● Exercise
Check each line of the data below for the word "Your", then extract the ones that have it.

----

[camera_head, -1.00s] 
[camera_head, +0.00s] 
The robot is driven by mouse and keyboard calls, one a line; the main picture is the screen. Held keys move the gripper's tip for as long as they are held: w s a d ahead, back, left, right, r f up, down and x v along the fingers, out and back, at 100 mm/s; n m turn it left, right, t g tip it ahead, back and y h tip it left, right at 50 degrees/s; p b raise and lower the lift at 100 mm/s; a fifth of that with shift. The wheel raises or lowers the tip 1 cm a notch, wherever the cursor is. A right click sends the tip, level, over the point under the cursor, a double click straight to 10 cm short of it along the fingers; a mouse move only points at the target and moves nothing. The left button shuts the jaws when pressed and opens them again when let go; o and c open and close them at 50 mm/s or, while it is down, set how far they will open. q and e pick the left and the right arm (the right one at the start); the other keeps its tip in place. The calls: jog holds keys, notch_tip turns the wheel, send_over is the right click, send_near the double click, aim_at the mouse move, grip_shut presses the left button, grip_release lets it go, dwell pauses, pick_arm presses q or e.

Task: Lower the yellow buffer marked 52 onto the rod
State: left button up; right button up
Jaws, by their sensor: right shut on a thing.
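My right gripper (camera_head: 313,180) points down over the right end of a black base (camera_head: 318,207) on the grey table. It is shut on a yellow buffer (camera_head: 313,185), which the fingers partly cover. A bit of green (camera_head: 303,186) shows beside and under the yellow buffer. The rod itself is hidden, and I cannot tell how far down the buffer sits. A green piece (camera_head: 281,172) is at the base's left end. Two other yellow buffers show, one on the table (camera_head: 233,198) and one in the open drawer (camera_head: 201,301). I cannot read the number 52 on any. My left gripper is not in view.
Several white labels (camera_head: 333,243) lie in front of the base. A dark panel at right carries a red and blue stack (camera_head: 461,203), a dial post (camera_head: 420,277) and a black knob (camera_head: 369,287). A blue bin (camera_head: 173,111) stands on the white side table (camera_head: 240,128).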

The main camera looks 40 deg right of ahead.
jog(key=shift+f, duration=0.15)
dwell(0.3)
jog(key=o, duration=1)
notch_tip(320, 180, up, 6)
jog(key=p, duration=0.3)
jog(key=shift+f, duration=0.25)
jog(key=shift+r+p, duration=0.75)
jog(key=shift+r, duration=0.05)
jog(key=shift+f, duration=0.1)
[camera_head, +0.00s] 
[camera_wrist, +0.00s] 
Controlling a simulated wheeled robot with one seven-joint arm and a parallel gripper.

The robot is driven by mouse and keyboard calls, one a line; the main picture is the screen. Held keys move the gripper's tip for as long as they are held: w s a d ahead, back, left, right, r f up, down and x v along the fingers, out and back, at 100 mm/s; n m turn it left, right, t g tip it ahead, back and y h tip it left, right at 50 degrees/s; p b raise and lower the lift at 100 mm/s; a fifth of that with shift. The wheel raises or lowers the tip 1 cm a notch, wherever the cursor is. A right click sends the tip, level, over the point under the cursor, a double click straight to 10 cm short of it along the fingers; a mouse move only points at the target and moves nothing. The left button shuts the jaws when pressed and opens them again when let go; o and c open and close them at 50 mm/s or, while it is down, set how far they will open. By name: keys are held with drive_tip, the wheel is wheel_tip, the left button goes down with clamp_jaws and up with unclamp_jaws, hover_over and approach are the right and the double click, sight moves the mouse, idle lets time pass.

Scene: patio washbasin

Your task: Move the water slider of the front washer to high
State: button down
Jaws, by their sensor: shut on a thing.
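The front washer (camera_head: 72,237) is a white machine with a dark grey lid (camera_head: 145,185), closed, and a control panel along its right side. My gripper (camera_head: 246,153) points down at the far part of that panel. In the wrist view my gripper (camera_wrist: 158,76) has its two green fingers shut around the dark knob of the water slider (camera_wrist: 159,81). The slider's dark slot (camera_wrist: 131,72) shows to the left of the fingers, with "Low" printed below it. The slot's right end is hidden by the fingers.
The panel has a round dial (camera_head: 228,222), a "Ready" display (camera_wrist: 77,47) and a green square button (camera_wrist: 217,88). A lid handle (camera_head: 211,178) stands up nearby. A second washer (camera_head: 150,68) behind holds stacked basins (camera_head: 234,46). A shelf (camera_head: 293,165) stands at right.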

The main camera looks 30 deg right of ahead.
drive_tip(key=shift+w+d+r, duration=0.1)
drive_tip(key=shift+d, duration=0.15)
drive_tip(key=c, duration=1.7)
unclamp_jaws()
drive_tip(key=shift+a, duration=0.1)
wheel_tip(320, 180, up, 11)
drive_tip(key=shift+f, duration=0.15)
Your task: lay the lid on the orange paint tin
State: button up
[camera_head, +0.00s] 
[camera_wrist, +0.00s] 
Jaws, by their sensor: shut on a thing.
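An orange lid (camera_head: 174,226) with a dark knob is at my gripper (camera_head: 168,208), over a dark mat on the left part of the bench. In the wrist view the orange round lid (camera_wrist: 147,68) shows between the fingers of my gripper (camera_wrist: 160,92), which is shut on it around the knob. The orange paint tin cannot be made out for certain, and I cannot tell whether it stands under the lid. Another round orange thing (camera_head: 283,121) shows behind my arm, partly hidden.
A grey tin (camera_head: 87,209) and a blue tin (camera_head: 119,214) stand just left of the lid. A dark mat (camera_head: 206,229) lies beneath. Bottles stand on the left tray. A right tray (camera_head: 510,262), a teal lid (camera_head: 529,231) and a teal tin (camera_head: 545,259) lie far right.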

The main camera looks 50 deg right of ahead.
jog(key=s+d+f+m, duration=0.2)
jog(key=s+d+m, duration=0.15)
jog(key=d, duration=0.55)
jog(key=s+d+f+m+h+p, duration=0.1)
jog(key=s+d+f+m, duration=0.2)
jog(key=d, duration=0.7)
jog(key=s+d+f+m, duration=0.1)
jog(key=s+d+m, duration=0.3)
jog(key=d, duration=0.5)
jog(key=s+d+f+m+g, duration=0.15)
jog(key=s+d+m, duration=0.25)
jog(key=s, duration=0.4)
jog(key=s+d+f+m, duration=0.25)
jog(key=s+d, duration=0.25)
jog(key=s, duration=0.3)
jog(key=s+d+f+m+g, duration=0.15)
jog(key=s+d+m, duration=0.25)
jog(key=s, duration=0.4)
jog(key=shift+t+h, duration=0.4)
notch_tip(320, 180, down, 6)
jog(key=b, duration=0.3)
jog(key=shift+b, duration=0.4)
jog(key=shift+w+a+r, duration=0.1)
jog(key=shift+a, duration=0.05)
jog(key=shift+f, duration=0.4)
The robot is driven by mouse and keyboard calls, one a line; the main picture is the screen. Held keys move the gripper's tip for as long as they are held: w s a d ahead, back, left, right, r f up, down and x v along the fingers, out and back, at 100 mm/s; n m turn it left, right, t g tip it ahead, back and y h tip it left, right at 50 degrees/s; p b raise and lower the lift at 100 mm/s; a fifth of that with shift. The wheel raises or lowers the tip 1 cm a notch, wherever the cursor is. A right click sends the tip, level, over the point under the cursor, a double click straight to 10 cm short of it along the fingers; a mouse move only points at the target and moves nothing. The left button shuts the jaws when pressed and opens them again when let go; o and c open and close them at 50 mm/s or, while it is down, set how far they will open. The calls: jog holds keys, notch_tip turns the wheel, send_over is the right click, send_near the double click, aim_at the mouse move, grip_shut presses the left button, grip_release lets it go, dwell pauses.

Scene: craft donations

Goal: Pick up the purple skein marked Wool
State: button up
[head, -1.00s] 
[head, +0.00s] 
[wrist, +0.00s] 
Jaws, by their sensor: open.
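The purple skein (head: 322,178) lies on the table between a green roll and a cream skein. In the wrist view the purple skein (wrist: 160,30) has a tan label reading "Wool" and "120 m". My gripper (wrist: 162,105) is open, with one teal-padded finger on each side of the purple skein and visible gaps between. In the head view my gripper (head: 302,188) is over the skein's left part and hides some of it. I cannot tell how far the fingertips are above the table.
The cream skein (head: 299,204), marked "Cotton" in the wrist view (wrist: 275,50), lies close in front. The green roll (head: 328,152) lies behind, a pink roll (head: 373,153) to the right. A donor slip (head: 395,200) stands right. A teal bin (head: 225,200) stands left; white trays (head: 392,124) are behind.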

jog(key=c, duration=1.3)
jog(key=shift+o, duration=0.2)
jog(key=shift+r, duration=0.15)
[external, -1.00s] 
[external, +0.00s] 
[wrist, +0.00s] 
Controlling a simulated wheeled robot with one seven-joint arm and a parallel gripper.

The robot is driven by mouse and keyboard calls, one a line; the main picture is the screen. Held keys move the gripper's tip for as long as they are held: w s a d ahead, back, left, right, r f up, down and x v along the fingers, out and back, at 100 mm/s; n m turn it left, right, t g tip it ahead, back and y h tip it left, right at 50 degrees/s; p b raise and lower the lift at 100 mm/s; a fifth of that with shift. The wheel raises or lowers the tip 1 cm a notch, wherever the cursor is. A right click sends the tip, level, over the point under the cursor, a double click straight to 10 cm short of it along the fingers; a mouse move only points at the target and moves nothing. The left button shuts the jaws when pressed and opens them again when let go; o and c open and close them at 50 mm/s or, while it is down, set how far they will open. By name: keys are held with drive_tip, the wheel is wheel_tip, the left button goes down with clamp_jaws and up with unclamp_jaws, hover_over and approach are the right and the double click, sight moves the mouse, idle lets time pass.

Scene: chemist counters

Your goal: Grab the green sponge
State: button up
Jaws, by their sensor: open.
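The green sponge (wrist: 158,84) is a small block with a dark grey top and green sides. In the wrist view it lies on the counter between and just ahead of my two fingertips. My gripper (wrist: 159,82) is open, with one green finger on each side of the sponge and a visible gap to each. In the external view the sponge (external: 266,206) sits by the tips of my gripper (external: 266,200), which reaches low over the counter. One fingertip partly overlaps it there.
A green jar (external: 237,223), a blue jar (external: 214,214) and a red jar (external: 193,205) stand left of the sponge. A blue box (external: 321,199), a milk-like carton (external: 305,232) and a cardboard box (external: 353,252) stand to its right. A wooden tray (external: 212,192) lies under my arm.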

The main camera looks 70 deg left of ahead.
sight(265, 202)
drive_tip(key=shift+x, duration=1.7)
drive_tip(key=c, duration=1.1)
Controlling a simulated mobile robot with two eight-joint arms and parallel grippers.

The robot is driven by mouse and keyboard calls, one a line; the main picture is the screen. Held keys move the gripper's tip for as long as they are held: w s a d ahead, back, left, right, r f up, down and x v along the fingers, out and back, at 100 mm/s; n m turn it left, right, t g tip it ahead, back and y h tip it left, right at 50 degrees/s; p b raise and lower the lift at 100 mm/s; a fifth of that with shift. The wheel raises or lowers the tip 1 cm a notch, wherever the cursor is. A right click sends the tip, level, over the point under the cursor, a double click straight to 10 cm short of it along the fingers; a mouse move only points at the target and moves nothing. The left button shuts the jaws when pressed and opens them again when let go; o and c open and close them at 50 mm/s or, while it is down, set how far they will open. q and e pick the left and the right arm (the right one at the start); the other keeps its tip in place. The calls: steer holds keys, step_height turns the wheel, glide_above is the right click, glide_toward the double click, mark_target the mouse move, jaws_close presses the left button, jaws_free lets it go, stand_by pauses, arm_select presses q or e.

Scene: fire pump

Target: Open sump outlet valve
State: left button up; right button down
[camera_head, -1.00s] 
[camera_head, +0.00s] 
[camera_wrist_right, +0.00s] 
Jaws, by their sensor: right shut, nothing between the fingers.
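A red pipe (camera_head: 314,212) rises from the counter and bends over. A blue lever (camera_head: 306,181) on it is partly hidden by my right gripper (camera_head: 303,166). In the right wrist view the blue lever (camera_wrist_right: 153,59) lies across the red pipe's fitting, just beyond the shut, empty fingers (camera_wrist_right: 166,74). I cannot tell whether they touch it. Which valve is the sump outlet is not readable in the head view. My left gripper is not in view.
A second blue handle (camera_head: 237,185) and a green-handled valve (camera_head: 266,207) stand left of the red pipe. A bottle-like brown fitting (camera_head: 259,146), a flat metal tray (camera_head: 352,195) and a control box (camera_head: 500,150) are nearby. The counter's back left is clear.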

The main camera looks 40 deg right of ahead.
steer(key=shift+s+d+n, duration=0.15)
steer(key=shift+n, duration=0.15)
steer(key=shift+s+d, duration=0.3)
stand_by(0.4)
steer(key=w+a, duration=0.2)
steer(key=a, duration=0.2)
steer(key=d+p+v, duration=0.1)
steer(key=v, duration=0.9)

----

● Solved problem
Your task: Move the water slider of the front washer to high
Your task: lay the lid on the orange paint tin
Your goal: Grab the green sponge

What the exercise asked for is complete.